MCS : C’est un peu ce que j’ai appris dans ma petite école de campagne, où trois degrés étaient rassemblés et où, pour des raisons pratiques, nous nous trouvions régulièrement dans des situations où les plus grands expliquaient aux plus petits. Je garde un vif souvenir de ces moments et de ce que j’ai appris à ces occasions. D’ailleurs dans des sociétés plus traditionnelles où l’école n’est pas aussi structurée que chez nous, chacun apprend de chacun.

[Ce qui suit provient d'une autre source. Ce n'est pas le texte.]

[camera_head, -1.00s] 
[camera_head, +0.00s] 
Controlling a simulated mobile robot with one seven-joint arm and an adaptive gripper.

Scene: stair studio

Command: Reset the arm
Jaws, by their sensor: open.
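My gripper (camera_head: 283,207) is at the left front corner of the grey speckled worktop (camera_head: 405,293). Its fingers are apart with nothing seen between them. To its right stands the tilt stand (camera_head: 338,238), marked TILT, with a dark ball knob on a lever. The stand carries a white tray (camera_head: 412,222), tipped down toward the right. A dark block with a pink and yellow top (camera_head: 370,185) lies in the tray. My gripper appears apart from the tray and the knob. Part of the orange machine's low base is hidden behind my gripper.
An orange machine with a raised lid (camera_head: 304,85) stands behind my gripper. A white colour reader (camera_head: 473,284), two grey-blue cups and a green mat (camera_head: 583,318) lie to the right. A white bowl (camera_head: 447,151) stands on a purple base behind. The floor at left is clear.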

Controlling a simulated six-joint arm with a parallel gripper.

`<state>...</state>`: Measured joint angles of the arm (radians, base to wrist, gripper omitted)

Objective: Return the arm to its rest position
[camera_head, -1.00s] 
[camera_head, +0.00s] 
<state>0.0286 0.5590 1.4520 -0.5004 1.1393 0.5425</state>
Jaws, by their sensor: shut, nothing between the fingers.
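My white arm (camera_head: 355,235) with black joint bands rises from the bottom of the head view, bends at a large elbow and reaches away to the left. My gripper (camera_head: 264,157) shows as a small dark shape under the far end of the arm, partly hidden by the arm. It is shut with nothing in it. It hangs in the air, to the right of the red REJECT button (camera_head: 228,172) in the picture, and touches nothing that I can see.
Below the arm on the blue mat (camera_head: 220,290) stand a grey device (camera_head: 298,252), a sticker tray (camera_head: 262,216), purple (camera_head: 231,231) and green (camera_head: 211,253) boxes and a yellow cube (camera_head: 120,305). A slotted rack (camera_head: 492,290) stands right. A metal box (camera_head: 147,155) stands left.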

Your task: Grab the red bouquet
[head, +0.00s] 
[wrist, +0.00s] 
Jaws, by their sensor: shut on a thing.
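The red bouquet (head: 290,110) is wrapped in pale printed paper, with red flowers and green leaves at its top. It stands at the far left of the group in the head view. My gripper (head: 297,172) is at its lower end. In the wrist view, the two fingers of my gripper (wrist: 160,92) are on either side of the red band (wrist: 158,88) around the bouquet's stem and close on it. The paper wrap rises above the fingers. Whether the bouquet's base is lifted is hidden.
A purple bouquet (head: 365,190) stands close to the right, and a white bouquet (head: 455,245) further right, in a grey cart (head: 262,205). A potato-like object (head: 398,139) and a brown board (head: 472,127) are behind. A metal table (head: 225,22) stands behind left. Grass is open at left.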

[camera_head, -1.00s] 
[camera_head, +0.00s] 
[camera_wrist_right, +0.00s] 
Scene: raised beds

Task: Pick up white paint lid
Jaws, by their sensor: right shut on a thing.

DM : La fragmentation des familles accroît l’isolement des enfants. Ils ont moins d’occasions de se frotter les uns aux autres pour apprendre à bien vivre ensemble. C’est pourquoi le Plan d’Etudes Romand met l’accent sur les compétences à développer tout en enseignant les disciplines. Sans l’apprentissage de ces compétences pour bien vivre ensemble, la frustration des élèves peut enfler au point de perturber le climat de classe et affecter les apprentissages.

MCS : On trouve dans certains métiers des personnes qui ont souvent eu un parcours chaotique où l’école les a disqualifiés en permanence.

DM : Certains métiers sont mal valorisés par la société. Les couturières comme les ouvriers en bâtiment par exemple ont un sens de l’espace tridimensionnel extrêmement développé, c’est-à-dire une aptitude mathématique, qui n’est pas reconnue. J’ai récemment rencontré un jeune homme qui a monté son entreprise et qui m’a confié que son parcours scolaire avait été épouvantable. Puis, il a compris que, s’il devait réussir, ce serait « malgré l’école ». Ces exemples de parcours scolaires brisés sont malheureusement trop fréquents, mais on peut y remédier par un changement de regard, afin de voir en chaque élève une perle précieuse qui nous est confiée.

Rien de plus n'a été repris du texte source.